If you think the past few issues have been looking pretty smart, as I do, we have Maria Guerrere Keehan, our new art director, to thank. Maria came to us this past January from Fortune, where she had been an associate art director for some 18 years. Her relationship with Smithsonian, however, goes back much further, to the subscription her parents gave her when she was about 14. "I think I read it all through college," she says. That would be the University of Connecticut.
As for her design sense, "I hate the word 'elegant,' but I don't know what else to say. I tend to be a traditionalist, and I do try to keep the readership in mind. I really believe that it's not about me and whether I'm pleased with things. It's whether I'm making the magazine more palatable, more accessible, to the reader. That's really the challenge."
At the moment Keehan and Associate Art Director Erik Washam are working on simplifying the departments—the shorter items in the front and back of the magazine—to make them both more coherent and more distinct from the feature "well" in the magazine's center. "We are in the process of updating them," she says. "Not drastically but a little less visual density." Stay tuned.

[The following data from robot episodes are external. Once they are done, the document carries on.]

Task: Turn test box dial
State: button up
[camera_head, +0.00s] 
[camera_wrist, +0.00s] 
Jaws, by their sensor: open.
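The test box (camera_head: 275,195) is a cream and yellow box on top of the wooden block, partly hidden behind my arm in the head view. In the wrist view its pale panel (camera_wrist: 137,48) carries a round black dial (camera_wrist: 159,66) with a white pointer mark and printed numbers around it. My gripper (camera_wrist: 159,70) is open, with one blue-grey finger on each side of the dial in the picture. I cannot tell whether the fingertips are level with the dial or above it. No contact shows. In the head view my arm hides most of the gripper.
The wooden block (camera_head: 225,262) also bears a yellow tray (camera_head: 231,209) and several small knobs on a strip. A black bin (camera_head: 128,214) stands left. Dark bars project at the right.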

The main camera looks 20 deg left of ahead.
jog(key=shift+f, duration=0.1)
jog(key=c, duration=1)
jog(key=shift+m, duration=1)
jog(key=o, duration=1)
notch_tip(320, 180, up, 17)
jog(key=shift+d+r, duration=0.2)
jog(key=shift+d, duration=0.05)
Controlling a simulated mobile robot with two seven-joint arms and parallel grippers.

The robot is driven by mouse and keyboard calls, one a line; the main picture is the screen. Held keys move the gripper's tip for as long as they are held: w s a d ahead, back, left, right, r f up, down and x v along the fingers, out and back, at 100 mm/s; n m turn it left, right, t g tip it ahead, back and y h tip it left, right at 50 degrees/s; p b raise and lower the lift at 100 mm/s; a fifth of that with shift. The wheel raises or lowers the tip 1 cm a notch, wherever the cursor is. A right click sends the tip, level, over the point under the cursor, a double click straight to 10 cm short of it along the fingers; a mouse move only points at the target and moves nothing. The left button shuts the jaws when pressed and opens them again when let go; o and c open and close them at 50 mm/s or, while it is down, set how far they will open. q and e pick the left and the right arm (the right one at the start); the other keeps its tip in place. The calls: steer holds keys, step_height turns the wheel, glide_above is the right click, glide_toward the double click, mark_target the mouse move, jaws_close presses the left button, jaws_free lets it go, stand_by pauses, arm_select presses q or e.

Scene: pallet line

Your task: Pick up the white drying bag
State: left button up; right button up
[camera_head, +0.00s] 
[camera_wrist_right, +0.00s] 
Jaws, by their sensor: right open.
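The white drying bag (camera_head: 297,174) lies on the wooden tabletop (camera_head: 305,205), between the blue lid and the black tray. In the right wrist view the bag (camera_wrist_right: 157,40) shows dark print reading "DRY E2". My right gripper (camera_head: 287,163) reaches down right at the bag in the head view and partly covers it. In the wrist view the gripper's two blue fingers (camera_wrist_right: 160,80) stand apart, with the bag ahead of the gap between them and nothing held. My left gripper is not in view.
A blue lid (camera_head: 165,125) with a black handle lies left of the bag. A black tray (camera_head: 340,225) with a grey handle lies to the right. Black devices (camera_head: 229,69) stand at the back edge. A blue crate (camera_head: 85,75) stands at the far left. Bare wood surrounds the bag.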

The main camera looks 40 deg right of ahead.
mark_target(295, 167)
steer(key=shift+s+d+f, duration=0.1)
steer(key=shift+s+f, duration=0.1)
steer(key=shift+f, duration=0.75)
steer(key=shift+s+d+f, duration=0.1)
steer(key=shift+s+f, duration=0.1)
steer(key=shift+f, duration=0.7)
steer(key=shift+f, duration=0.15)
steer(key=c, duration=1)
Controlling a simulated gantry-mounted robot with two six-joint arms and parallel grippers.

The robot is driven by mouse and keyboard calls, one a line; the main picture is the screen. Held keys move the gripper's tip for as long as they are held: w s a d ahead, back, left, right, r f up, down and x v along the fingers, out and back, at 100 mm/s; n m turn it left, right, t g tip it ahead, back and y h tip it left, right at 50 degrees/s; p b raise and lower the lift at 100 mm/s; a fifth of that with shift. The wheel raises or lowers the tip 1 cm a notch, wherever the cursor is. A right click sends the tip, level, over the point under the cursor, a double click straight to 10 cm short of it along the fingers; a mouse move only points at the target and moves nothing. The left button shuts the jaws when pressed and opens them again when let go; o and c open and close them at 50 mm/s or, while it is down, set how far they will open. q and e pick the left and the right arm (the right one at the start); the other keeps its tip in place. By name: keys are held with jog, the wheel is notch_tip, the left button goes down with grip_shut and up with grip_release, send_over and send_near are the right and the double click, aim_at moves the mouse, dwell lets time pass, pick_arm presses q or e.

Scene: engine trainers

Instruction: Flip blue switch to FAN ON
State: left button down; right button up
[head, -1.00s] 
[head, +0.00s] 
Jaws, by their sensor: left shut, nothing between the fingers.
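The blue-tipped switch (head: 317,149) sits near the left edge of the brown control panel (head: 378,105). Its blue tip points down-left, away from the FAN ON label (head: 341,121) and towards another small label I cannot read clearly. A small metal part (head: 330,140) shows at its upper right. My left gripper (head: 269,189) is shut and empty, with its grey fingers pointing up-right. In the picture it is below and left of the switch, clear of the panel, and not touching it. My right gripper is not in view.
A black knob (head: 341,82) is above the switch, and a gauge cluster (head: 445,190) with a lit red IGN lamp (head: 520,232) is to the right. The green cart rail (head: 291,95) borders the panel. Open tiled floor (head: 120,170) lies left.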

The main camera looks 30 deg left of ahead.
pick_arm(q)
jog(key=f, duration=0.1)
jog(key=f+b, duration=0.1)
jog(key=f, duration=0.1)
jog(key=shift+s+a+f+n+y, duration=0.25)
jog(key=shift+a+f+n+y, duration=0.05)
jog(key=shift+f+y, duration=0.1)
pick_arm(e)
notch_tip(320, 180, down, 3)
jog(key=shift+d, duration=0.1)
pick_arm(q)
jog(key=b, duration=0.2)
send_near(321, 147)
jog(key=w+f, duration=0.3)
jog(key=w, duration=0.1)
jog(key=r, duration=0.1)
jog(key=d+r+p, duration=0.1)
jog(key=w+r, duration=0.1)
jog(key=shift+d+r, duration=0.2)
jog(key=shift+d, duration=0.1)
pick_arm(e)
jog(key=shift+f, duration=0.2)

Keehan says that near the end of her Fortune stint, she was actually thinking about switching gears entirely to try her hand at writing. In retrospect, she thinks her restlessness had more to do with the restrictions of business journalism than disaffection with design per se. Smithsonian, with its wide range of subject matter, energizes her, she says. "Each story is such a freeing feeling. I'm enjoying designing again, and, now that I'm here, I can't believe that I ever thought that I would stop doing it. It's so refreshing. It's just so enjoyable."

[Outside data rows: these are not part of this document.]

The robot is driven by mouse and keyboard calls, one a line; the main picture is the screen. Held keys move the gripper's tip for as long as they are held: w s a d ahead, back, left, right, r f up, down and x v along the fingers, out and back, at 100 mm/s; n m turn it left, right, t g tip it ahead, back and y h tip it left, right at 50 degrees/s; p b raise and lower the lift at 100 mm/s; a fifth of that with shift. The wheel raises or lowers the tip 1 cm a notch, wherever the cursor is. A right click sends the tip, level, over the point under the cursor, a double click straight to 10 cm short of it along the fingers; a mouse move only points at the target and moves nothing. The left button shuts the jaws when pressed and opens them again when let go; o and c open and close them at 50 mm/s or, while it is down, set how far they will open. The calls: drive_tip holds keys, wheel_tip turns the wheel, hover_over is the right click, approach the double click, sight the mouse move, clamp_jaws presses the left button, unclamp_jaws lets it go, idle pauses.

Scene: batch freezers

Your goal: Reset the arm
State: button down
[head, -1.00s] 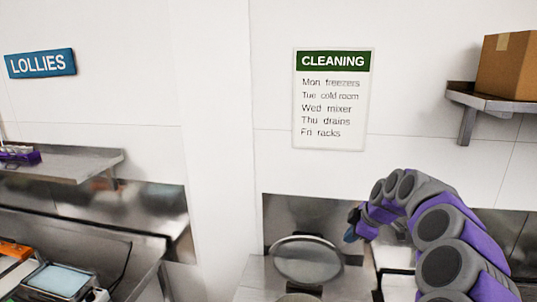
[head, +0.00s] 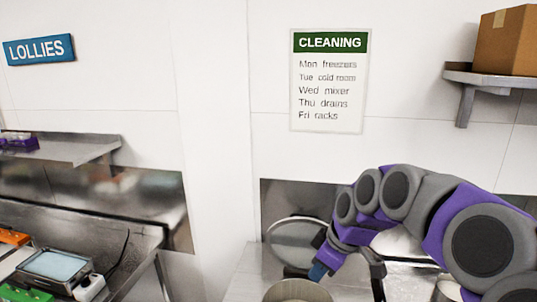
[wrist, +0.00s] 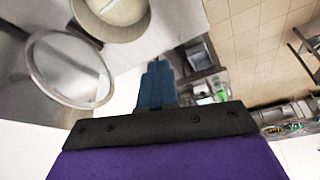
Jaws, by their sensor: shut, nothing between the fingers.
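My purple and grey arm reaches in from the right in the head view. My gripper (head: 318,271) points down and left over the steel top of a machine, close to a round open steel vessel (head: 298,291). In the wrist view the blue fingers of my gripper (wrist: 157,68) are together with nothing between them. A round steel lid (head: 295,241) stands raised behind the gripper. The lid (wrist: 70,68) also shows at the left of the wrist view, with the open vessel (wrist: 112,14) above it.
A cardboard box (head: 507,40) sits on a wall shelf (head: 490,78) at the upper right. A steel bench at the left holds a scale (head: 58,268). A cleaning sign (head: 328,82) hangs on the wall. Tiled floor (wrist: 255,45) shows in the wrist view.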

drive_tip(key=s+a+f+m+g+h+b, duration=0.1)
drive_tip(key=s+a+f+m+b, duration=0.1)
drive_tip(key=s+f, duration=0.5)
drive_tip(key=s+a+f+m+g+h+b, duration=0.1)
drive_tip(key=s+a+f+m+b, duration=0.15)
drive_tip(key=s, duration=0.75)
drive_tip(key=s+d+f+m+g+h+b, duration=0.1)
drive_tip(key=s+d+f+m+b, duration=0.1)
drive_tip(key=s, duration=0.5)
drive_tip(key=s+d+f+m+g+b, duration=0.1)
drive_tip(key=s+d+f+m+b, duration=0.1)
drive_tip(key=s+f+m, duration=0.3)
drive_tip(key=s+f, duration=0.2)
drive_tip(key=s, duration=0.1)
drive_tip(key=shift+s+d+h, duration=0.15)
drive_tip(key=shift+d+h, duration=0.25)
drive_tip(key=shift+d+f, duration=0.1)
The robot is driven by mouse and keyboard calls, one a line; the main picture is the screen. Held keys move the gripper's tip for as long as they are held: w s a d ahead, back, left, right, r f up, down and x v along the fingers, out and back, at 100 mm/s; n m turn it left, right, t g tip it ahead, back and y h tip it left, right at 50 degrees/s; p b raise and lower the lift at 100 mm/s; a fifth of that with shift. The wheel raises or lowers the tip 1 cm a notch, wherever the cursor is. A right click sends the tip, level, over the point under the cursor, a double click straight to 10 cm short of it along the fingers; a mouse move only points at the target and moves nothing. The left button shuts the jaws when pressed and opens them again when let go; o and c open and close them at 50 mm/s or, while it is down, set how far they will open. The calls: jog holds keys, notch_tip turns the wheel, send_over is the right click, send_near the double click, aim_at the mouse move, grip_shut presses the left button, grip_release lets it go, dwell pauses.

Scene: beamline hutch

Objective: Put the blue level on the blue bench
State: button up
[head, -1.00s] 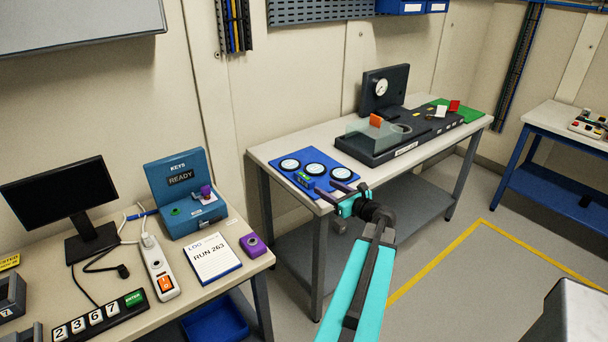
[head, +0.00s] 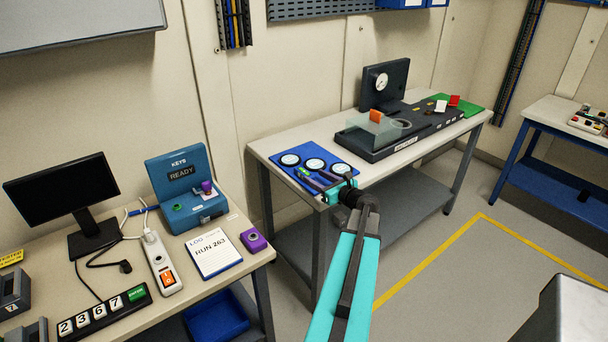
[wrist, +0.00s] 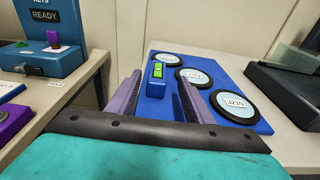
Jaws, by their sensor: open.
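The blue level (wrist: 157,86) has a green vial on top and lies on the blue mat (wrist: 228,66), beside the round labelled discs. In the head view its green vial (head: 303,172) shows at the mat's front left, with part of the level hidden by my fingers. My gripper (head: 314,180) is open, its purple fingers reaching over the mat's front edge. In the wrist view the level shows between the two fingers, towards their tips, not clamped. The blue bench (head: 538,124), with a pale top and blue legs, stands at the far right.
The grey-legged bench (head: 260,150) holds the mat, a dark instrument (head: 385,140) and a green mat (head: 466,103). A cluttered desk (head: 135,275) is at left.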

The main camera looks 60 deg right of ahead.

Maura McCarthy, our new web editor, is another key addition to the staff, as well as another longtime reader of the magazine. (We hire only longtime readers.) Before we enticed her away, McCarthy had been at the Washington Post Web site for more than seven years, the last three as editor of the site's lively Arts and Living section. With a master's degree in art history and a self-described passion for history, science and travel, she has an ideal pedigree for someone charged with translating a monthly magazine about those subjects into a Web site (Smithsonian.com). "The goal is to make it a daily destination," says McCarthy. "To do that you have to create exciting new content, and you have to find ways to bring the stories in the magazine to people who come to the site through a link, a search engine or a blogger's recommendation. I think people should feel that Smithsonian.com is a part of their world, and they'll want to check in with us on a regular basis."